The whole Roederer operation was conceived in lavish but understated terms,
with handsome stone walls and iron gates surrounding the main property, and
the winery tucked carefully behind the brow of a hill to avoid overwhelming
the landscape. The public tasting room is furnished with tapestries,
antiques and Oriental rugs.
Although the soil here differs from that in Champagne, and lime must be
added to lower its acidity every two or three years, Roederer's basic
California fizz, known as Roederer Estate brut, can be hard to distinguish
from the old-country product. Pale, complex and truly dry, it contains a
generous proportion of reserve wines, aged up to five years, as well as
wines of the current harvest. The brut bottled in magnum is markedly richer
and creamier.
Roederer also makes a rose here, which has more body than most, and a
magnificent vintage brut called L'Ermitage, which is comparable to Cristal
in its finesse. Made only in the best years, it has tiny bubbles and
deliciously yeasty and nutlike flavors.
Navarro is an entirely different bunch of grapes, planted in 1975 by Ted
Bennett, who had made a fortune in the retail stereo business. Experts like
Darryl Corti, the Sacramento wine and food maven, told him he'd never sell
his gewurztraminer (and other aromatic varieties in which he wanted to
specialize) through conventional channels. So he developed innovative
techniques.
The Mendocino coast, north of here, was just becoming a destination resort
at the time, and Mr. Bennett persuaded people headed there from San
Francisco to stop and buy at his tasting room. His wife, Deborah Cahn, an
advertising copywriter, began turning out a stylish, witty quarterly
newsletter. The Internet beckoned. And restaurants like Ducasse in New York
and Peristyle in New Orleans came shopping.

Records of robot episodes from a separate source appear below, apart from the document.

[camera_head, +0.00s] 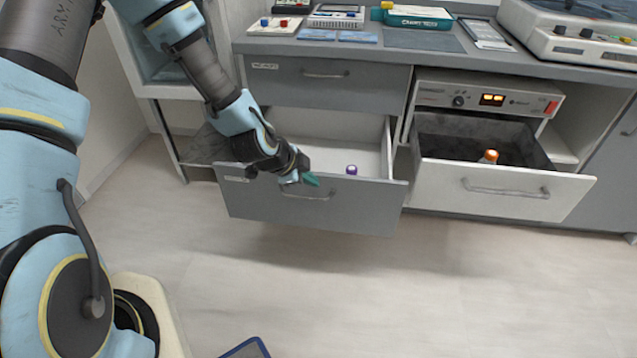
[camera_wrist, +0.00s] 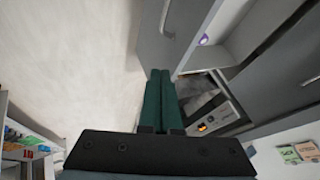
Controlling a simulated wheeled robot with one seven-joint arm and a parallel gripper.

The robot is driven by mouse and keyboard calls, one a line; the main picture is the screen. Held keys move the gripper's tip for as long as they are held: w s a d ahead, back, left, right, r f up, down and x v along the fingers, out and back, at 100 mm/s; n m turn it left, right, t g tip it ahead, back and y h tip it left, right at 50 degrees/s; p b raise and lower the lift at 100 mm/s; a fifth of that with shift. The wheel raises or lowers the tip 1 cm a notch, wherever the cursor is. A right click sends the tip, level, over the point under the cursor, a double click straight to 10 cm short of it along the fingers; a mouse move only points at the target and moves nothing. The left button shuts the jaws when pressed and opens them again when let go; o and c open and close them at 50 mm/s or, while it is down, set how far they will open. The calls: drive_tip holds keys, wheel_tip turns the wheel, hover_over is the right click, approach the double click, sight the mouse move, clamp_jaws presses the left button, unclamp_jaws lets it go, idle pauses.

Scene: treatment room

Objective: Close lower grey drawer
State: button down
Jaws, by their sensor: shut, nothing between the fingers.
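The lower grey drawer (camera_head: 340,208) stands pulled out from the grey cabinet in the head view, with its handle on the front. A small purple-capped item (camera_head: 351,170) is inside it. The drawer front also shows in the wrist view (camera_wrist: 158,42), with the purple cap (camera_wrist: 203,39) beyond it. My gripper (camera_head: 311,180), with green fingers, is at the drawer front's upper edge, close to the left part of the handle. Its fingers (camera_wrist: 158,75) are together and empty. I cannot tell whether they touch the drawer.
A closed upper grey drawer (camera_head: 300,82) is above. To the right, a white-fronted drawer (camera_head: 500,190) is open with an orange-capped bottle (camera_head: 489,157) inside. The worktop (camera_head: 380,52) carries trays and devices.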

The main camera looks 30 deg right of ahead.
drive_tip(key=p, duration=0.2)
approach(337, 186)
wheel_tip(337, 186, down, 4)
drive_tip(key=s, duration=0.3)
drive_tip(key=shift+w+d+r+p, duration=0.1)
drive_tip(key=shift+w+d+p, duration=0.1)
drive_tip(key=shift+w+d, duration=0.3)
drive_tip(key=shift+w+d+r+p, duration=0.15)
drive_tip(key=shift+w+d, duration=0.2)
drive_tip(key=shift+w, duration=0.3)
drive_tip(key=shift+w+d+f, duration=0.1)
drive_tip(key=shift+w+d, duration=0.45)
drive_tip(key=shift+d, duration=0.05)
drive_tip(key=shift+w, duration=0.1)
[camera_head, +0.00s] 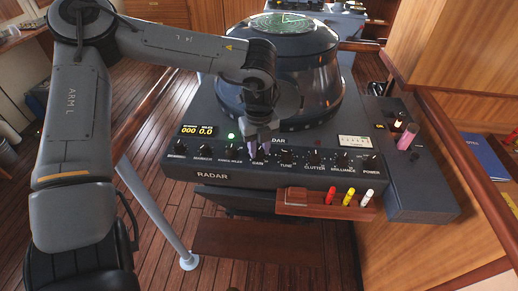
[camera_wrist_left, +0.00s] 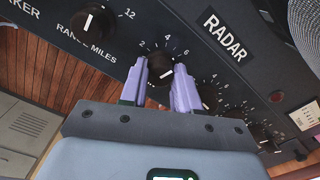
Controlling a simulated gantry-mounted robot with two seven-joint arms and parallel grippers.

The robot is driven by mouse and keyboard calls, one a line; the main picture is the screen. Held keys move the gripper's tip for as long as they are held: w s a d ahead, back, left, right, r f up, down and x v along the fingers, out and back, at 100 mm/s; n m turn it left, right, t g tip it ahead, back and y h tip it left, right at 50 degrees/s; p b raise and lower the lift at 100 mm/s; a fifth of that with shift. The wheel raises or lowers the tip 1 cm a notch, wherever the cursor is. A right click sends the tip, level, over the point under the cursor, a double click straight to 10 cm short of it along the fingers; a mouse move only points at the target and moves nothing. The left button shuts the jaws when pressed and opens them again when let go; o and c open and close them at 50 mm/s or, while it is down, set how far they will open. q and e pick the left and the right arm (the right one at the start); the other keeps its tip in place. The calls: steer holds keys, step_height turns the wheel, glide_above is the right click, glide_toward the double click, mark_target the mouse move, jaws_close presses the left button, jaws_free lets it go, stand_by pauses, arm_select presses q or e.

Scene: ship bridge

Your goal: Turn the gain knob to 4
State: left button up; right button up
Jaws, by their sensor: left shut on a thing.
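The gain knob (camera_head: 259,156) is a small dark knob on the sloping front of the radar console (camera_head: 225,176), above the printed word GAIN. My left gripper (camera_head: 258,148) reaches down to it from above. In the left wrist view, its two lilac fingers (camera_wrist_left: 167,82) stand on either side of the black gain knob (camera_wrist_left: 160,66) and are shut on it. Printed numbers 2, 4 and 6 show around the knob's far side. A short white mark shows on the knob, but I cannot tell exactly which number it points to. My right gripper is not in view.
Close neighbours are the range knob (camera_wrist_left: 93,22) on one side and the tune knob (camera_head: 286,155) on the other. A round radar hood (camera_head: 300,85) rises behind the row. A wooden rack (camera_head: 307,208) with red, yellow and white markers hangs below the front edge.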

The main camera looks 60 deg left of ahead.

Jim Klein, the winemaker, who was wearing blue wraparound sunglasses when
we spoke at an outdoor table next to the Navarro tasting room, told me that
Mr. Bennett had bought land cheap and had therefore been able to keep
prices low. He sold his 2001 chardonnay for $9.75.
"He's very cost-oriented," said Mr. Klein, who was named winemaker of the
year in 2002 by The San Francisco Chronicle. "That obviously helps. When
most people were hit by the post-Sept. 11 slump, we didn't see a beep, and
95 percent of our sales are direct. Only 5 percent goes to distributors."
In addition to bargain-basement chardonnays, crisp pinot gris, ethereal
gewurztraminers and zingy rieslings, Navarro makes excellent pinot noirs,
light-bodied but subtle and age worthy, from grapes grown high on the
slopes above the winery, where they are exposed to the cool maritime breezes.
Milla Handley, a great-granddaughter of the founder of Blitz-Weinhard, a
regionally renowned brewery in Portland, Ore., graduated from the nation's
premier oenological school, at the University of California at Davis.
Politically aware and socially active, she operates according to firm
principles. She said she is absolutely determined, for example, "never to
buy grapes for $3,500 a ton from some yuppie grower, which would put my
wines beyond reach of the average consumer."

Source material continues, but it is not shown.